GIVEN TASK:
Across the material below, how many lines contain the word "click"? Give only the number.

◆ ◆ ◆ ◆ ◆

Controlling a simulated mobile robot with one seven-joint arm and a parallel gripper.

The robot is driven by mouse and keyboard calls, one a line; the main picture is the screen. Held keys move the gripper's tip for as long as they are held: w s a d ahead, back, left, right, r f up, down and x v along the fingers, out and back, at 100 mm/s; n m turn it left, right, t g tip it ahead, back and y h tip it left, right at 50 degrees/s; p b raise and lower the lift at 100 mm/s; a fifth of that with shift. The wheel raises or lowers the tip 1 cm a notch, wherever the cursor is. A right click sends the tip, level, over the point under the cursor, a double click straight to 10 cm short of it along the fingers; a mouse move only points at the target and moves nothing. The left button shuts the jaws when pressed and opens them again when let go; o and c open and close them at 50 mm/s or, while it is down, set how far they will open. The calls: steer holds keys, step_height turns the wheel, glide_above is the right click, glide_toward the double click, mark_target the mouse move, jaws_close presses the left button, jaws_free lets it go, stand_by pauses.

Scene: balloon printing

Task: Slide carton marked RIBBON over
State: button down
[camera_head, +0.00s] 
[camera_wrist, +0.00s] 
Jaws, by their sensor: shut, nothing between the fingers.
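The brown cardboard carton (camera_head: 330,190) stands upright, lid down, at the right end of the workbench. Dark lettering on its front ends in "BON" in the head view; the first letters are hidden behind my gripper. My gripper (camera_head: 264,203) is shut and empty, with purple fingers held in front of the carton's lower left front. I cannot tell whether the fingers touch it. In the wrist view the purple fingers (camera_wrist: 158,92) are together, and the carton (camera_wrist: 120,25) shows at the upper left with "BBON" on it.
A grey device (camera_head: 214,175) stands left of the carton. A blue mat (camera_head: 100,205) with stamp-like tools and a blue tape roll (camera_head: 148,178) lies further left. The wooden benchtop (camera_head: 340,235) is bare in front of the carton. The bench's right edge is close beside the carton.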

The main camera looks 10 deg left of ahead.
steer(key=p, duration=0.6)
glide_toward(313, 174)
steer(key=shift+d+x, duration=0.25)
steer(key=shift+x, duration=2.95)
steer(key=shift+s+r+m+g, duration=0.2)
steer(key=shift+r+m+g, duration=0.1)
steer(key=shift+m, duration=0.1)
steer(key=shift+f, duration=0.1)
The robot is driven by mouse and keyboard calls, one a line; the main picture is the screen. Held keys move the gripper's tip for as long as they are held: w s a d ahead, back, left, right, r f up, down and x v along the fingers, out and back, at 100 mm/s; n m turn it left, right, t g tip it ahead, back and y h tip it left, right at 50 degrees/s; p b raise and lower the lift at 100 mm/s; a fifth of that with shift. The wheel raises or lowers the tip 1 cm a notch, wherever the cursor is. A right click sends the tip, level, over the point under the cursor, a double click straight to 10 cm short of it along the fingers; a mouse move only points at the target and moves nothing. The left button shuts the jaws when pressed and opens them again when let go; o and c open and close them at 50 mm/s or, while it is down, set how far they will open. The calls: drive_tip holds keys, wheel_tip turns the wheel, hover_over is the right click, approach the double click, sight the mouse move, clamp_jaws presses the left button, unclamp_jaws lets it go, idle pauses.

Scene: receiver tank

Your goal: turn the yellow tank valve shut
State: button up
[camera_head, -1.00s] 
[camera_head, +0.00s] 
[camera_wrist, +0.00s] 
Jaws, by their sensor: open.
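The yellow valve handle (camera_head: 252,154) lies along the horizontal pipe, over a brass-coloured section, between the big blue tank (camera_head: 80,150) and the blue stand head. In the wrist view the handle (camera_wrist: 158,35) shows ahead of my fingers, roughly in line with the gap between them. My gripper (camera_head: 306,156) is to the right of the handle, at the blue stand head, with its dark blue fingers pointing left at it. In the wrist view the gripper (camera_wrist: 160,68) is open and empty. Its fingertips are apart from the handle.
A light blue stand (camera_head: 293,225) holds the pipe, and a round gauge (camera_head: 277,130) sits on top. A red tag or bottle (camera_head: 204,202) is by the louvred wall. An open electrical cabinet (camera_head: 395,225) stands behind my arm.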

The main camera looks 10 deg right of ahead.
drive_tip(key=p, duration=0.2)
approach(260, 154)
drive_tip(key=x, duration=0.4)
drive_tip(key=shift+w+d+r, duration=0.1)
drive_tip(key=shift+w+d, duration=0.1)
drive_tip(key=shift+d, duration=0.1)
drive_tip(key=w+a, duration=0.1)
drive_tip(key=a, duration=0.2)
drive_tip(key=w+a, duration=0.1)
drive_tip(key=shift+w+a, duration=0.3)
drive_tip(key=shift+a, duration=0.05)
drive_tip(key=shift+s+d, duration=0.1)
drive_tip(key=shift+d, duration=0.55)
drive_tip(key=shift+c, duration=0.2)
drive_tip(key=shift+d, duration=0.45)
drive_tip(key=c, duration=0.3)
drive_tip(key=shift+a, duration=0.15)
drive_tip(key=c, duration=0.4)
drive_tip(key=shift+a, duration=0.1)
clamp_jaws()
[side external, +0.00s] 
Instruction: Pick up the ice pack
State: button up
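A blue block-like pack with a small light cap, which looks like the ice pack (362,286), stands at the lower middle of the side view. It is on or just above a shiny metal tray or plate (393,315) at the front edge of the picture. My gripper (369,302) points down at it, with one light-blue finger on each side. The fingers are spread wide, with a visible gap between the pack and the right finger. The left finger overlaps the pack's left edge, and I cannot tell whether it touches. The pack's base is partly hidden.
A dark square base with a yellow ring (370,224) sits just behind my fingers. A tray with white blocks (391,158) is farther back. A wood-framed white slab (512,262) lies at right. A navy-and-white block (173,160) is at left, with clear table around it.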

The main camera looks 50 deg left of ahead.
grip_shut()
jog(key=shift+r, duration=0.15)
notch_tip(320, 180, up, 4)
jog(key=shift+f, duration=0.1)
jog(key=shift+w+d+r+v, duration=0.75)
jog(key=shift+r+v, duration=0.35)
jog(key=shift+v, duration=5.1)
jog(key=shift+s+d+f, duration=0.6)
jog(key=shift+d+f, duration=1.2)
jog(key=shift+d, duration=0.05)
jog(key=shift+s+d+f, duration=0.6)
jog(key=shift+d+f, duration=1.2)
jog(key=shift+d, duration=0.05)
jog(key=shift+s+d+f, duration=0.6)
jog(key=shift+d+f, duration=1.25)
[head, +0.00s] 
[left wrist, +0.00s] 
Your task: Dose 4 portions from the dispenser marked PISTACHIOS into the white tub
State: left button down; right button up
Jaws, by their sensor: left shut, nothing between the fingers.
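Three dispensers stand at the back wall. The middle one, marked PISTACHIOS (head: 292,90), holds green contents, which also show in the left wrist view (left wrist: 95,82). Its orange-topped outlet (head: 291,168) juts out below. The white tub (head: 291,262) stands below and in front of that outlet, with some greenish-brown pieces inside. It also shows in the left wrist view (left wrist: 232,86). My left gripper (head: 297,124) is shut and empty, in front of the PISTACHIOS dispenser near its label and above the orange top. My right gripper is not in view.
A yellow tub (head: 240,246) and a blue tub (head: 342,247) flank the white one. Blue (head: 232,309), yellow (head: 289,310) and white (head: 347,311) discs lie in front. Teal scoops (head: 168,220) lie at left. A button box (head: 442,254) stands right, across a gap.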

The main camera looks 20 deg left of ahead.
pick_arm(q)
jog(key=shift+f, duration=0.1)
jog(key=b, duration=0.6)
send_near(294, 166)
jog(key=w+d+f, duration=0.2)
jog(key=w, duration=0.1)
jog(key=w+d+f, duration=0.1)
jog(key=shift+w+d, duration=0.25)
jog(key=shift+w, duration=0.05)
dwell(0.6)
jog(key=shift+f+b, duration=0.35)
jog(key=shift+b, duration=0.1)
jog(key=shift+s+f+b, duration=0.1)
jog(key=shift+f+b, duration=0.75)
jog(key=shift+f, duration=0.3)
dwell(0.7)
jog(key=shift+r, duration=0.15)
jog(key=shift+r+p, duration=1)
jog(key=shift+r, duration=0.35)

◆ ◆ ◆ ◆ ◆

TASK OUTPUT:
2